Well, believe it or not, I think a journalist has just shed some light on this for me. Gretchen Rubin, bestselling author of The Happiness Project quotes David Dunning’s book, Self-Insight: Roadblocks and Detours on the Path to Knowing Thyself. Dunning said:

[People] can argue anything. If asked to argue that some assertion “A” is true, people can do that. If next asked to argue that the opposite of “A” is true, they can do that, too, often with the exact same ease and effectiveness…When testing a hypothesis, people tend to emphasize evidence that confirms the hypothesis over information that disconfirms it.

Rubin comments: I’ve been applying that observation as a happiness-project strategy, and it’s astonishingly effective.

When I catch myself thinking, “My husband isn’t very thoughtful,” and my mind starts kicking up examples of thoughtlessness, I retort, “My husband is very thoughtful” – and sure enough, I think of lots of examples of thoughtful behavior. When I think “My daughters squabble a lot,” I answer, “My daughters get along very well.” I can actually feel my opinion shift. It’s almost uncanny.

She concludes:

If I make positive statements, I’ll tend to convince myself and other people of a positive view of things. If I make negative statements, I’ll do just the opposite. For example, if I say, “Wow, that was such a great meeting,” people are prompted to think that the meeting went well. If I say, “Wow, that meeting was such a drag,” people are prompted to think along those lines.

 

As Goethe observed: “I have come to the frightening conclusion that I am the decisive element. It is my personal approach that creates the climate. It is my daily mood that makes the weather.”

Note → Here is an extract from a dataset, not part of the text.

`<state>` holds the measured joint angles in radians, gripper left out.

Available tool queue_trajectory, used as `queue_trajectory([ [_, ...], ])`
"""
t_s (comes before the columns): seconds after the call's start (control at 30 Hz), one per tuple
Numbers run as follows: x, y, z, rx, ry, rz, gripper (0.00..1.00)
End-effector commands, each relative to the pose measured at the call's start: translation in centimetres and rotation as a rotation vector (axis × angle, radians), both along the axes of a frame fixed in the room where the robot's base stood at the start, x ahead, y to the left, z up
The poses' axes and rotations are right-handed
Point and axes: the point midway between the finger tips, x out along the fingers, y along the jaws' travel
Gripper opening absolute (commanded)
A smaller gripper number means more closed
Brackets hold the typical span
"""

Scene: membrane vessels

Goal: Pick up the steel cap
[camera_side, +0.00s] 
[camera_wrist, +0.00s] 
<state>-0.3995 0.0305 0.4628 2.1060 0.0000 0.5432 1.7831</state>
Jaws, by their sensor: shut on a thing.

So, I’ve decided that the more I regard myself as dead to sin, the more dead to sin I will be. And the more I think of myself as alive to Christ, the more alive to Christ I will be. The next time I am tempted to sin, I will say, “No! I can’t because I’m dead to sin, and alive to Christ!” Thus I will die to sin and live to Christ.

It’s worth a try, isn’t it?

PS. Please don’t turn this monopod into a centipede. Monopod = the way we think about ourselves will impact our behavior. Centipede = I also believe that everything’s relative!